══ Input rows
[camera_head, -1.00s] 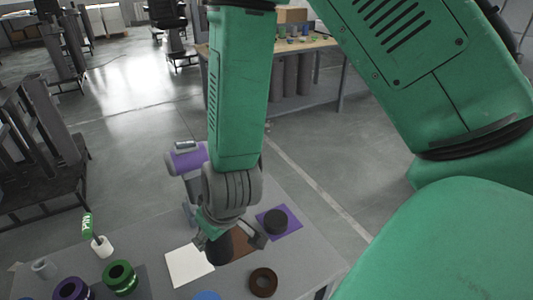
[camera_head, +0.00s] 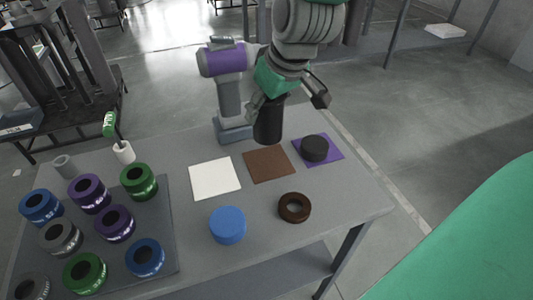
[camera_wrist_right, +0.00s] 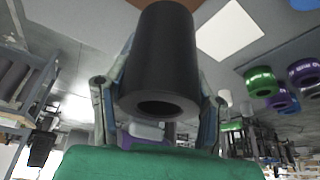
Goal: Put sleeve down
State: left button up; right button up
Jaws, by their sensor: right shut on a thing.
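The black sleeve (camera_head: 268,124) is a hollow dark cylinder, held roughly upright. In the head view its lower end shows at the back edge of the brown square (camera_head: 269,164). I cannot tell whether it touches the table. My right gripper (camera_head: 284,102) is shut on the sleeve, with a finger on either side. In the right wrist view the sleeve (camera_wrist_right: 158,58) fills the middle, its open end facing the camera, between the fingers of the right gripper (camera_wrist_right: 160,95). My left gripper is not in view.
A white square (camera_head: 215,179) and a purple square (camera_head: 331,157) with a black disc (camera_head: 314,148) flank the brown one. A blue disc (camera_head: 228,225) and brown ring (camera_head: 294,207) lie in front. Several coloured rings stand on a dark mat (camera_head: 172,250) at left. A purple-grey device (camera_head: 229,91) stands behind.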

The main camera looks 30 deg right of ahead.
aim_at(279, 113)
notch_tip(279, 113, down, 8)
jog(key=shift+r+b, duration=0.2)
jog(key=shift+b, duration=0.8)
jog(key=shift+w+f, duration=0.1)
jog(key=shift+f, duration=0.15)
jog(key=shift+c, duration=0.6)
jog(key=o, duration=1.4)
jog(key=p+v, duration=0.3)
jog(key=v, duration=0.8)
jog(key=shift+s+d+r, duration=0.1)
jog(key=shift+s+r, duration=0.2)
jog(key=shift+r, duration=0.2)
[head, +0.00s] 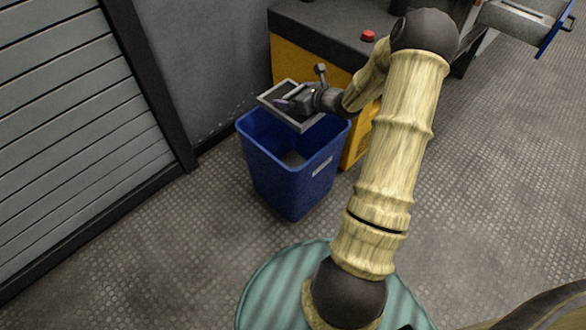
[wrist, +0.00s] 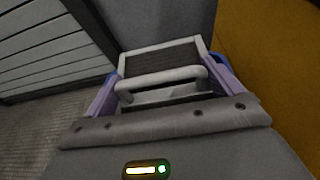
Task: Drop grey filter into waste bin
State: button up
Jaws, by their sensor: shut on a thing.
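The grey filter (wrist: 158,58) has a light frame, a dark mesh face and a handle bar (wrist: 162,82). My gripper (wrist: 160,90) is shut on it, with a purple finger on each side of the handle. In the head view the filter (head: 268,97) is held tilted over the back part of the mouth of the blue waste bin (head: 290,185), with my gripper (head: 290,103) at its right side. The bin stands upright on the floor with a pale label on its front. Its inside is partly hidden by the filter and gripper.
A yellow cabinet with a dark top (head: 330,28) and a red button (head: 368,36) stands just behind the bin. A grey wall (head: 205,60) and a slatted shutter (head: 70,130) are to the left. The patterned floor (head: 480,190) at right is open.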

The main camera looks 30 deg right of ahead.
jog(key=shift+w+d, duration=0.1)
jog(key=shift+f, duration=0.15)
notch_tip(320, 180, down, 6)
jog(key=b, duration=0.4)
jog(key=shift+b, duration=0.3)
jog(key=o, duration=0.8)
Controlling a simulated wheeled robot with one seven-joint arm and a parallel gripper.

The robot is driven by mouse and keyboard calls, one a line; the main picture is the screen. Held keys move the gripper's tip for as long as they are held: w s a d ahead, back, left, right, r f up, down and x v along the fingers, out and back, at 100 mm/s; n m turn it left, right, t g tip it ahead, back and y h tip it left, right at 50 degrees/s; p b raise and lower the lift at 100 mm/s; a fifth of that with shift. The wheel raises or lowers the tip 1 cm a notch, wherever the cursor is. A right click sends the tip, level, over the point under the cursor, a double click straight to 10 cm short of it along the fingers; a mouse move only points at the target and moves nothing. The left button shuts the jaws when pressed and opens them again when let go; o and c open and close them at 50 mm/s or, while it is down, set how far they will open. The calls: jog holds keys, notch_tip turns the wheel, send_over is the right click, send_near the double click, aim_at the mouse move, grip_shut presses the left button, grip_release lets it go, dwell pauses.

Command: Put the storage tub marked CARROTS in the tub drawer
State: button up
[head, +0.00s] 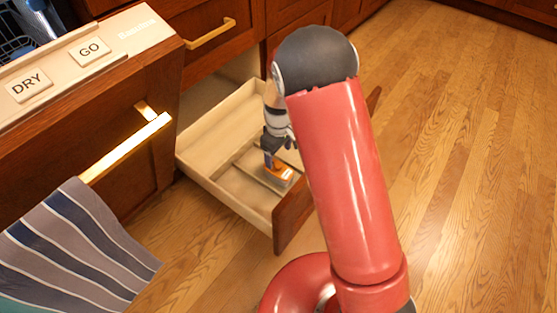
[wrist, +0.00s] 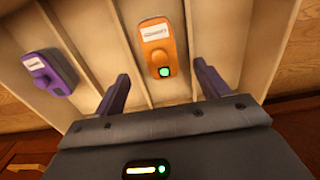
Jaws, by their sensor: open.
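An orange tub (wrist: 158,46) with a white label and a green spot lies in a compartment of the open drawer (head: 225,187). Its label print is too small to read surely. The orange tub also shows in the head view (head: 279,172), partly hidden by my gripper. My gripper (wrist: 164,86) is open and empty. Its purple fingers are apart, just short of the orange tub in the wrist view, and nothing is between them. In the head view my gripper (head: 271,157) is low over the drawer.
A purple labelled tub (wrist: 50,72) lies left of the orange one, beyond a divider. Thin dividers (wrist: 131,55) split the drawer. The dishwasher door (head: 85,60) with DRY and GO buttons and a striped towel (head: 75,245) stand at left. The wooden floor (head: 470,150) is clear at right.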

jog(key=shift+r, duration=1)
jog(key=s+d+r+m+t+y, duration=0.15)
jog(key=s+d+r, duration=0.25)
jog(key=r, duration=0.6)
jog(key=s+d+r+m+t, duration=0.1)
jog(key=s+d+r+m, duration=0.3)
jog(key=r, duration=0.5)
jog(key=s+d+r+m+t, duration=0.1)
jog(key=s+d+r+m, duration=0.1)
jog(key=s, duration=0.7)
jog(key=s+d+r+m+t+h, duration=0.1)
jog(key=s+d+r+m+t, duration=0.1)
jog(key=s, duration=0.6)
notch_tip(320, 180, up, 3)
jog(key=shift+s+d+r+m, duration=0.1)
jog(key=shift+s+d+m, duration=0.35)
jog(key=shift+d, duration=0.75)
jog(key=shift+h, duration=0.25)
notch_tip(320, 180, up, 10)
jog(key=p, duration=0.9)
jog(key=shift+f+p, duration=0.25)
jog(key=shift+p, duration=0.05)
════
■ Exercise
Please transcribe, word for word, every line from the first line of the records above through the line containing "State: left button up; right button up", and leave out any pictures.

■ Problem solution
[camera_head, -1.00s] 
[camera_head, +0.00s] 
[camera_wrist_right, +0.00s] 
Goal: Put sleeve down
State: left button up; right button up

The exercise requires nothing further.